The one thing that left me a bit cold- and this is typical of all of these sorts of gatherings- is the mode of saying the tehillim themselves. You know what I mean- one person leading it pasuk by pasuk in that very special cadence stretched and cut to fit the words. I mean, maybe it's just me, but I tend to totally lose my concentration (the split infinitive is hereby acknowledged and ignored) in those breaks when I'm listening to the person leading it. Tehillim is so eloquent and so personal that it feels off to stop and space out between sentences, and trying to pay attention and recapture the same sentiment for the same words twice running is like trying to recite Shakespeare with a horrible stutter. I never quite understood the whole idea of that system, as opposed to saying it all together. Is there any halacha/minhag basis?

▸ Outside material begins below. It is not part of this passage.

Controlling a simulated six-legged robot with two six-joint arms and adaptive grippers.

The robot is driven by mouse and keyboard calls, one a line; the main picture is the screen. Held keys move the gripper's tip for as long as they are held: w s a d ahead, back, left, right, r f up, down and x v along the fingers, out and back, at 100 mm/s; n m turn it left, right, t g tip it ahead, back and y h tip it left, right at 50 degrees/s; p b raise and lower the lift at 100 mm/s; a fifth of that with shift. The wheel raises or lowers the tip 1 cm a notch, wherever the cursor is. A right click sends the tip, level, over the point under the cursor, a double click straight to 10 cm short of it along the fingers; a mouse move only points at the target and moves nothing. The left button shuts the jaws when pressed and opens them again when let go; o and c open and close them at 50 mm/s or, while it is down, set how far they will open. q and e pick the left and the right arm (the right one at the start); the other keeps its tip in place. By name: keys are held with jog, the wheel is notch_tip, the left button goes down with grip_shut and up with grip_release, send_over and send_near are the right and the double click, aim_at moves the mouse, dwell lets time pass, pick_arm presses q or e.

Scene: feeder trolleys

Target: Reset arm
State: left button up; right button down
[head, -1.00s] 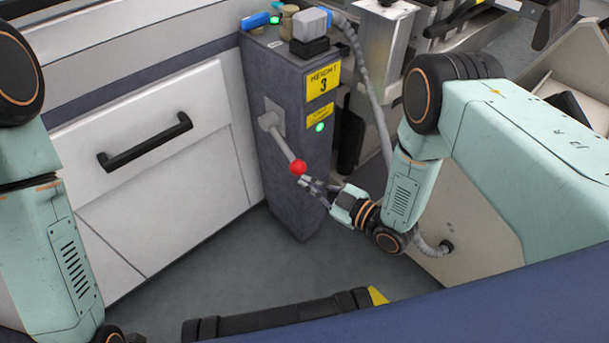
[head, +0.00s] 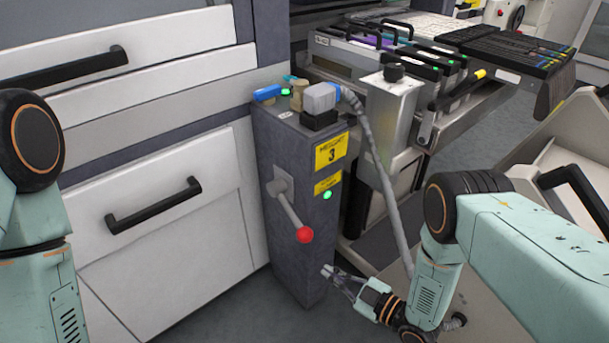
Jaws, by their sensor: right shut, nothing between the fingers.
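My right gripper (head: 329,272) is shut and empty. In the head view it is below and to the right of the red ball knob (head: 305,235), apart from it. The knob sits on the end of a grey lever (head: 289,210) that slopes down to the right from a dark grey post (head: 267,150). My right arm (head: 520,240) comes in from the right edge. My left arm (head: 38,240) shows at the left edge, and its gripper is out of view.
White drawers with black handles (head: 153,205) stand left of the post. A grey hose (head: 378,150) runs down close to my right arm. A trolley with several feeders (head: 400,60) is behind, and a pale panel (head: 580,170) is at the right. Some floor shows below.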

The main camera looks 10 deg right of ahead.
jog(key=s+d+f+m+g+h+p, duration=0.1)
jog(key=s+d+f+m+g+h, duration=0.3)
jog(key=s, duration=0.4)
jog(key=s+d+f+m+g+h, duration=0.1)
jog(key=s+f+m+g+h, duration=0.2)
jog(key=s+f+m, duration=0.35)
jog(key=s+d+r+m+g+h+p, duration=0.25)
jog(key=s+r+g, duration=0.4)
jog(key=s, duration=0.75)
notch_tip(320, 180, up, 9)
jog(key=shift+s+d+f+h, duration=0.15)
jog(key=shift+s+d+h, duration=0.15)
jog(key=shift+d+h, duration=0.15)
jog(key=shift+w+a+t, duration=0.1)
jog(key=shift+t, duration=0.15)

But the most powerful feature of the gathering was an announcement that they made at the end. They cited the pretty well known statement that in the war with Midyan, each soldier had a corresponding person back home who prayed and learned for him. What was incredible was the application, which they attributed to Rav Kanievsky. They handed around slips of paper with the names of soldiers who were currently fighting or wounded, and each person took one name. Somehow, this personalization feels a lot more powerful than praying/learning/acting good for the general mass of IDF; now I have one name, of one person, one real flesh-and-blood person for whom I am 'responsible'. Telling myself "Learn for the soldiers" is, for me at least, less effective than saying "Learn for Gideon ben Yehudit." I wonder if there's some way that this could be mass-produced somehow on the J-blogosphere? I'm really not quite sure how it would be, but I think that it would an incredible idea for someone more internet-saavy to try to work out.